_Direction:_ Gather every line from the entries below that includes "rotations".
--------------------
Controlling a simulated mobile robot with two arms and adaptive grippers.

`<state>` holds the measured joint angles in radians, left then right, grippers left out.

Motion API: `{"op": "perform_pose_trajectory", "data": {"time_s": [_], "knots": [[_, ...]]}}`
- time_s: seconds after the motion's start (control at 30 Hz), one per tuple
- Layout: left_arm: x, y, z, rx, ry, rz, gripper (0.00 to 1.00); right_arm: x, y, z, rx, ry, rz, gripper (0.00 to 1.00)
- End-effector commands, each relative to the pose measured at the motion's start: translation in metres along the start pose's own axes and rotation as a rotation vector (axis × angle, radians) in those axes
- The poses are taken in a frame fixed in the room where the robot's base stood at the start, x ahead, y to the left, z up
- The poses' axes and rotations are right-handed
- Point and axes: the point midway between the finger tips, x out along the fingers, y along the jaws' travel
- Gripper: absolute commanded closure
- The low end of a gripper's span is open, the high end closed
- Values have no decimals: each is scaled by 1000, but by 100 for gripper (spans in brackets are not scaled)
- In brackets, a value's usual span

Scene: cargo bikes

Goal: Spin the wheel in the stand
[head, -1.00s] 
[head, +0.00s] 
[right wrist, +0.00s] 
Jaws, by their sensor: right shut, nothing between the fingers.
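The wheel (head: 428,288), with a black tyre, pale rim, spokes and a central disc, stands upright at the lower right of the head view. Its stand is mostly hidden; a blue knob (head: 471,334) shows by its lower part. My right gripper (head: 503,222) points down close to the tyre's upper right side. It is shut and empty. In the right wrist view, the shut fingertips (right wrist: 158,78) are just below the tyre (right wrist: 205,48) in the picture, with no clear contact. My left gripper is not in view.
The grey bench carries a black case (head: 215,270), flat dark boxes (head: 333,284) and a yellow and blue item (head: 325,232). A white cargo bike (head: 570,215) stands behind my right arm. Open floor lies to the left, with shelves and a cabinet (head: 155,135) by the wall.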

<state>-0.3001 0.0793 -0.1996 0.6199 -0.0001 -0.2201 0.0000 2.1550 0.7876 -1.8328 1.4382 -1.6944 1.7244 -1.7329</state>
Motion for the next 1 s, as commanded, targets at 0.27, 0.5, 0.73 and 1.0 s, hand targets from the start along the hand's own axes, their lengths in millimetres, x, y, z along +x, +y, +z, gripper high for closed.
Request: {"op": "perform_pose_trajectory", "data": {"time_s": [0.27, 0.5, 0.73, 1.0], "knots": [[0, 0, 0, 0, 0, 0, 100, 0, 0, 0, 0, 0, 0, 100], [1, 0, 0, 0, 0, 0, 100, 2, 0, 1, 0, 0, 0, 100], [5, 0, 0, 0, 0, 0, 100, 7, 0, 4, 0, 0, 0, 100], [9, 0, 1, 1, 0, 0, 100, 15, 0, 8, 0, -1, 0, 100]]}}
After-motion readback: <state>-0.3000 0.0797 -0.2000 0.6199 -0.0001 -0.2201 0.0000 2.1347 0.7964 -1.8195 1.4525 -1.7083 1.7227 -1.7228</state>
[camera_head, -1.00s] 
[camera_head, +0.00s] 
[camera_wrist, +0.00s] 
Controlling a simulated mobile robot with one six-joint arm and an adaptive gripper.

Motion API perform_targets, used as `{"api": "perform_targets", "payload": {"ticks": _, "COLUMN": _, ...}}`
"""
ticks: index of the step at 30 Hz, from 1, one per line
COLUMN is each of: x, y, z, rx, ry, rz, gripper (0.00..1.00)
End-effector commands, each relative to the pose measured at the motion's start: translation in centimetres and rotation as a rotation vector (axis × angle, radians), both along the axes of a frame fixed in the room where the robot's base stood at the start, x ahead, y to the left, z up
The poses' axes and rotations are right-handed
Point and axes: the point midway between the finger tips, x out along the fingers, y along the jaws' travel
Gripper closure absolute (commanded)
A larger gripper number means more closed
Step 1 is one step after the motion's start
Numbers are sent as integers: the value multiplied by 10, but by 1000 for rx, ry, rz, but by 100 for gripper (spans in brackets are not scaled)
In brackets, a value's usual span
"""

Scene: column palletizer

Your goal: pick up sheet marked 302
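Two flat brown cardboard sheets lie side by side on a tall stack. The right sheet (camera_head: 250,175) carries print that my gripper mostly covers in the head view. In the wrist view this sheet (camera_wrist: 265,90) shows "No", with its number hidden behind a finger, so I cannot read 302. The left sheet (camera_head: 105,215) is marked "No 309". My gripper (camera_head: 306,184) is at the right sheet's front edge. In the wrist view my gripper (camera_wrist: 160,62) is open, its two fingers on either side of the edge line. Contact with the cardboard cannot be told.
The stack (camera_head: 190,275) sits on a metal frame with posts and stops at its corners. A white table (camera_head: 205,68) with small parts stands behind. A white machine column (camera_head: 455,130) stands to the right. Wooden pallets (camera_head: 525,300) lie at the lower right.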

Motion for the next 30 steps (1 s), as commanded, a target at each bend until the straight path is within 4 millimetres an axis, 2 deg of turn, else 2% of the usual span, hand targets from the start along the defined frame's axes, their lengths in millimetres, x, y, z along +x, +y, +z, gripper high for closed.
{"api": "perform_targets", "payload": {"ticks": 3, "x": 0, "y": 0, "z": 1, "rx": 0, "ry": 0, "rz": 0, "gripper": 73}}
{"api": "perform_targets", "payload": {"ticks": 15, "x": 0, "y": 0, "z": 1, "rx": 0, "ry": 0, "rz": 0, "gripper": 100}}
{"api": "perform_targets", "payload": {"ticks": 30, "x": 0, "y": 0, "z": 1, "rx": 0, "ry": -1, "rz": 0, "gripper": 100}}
--------------------
_The output:_
- The poses' axes and rotations are right-handed
The poses' axes and rotations are right-handed

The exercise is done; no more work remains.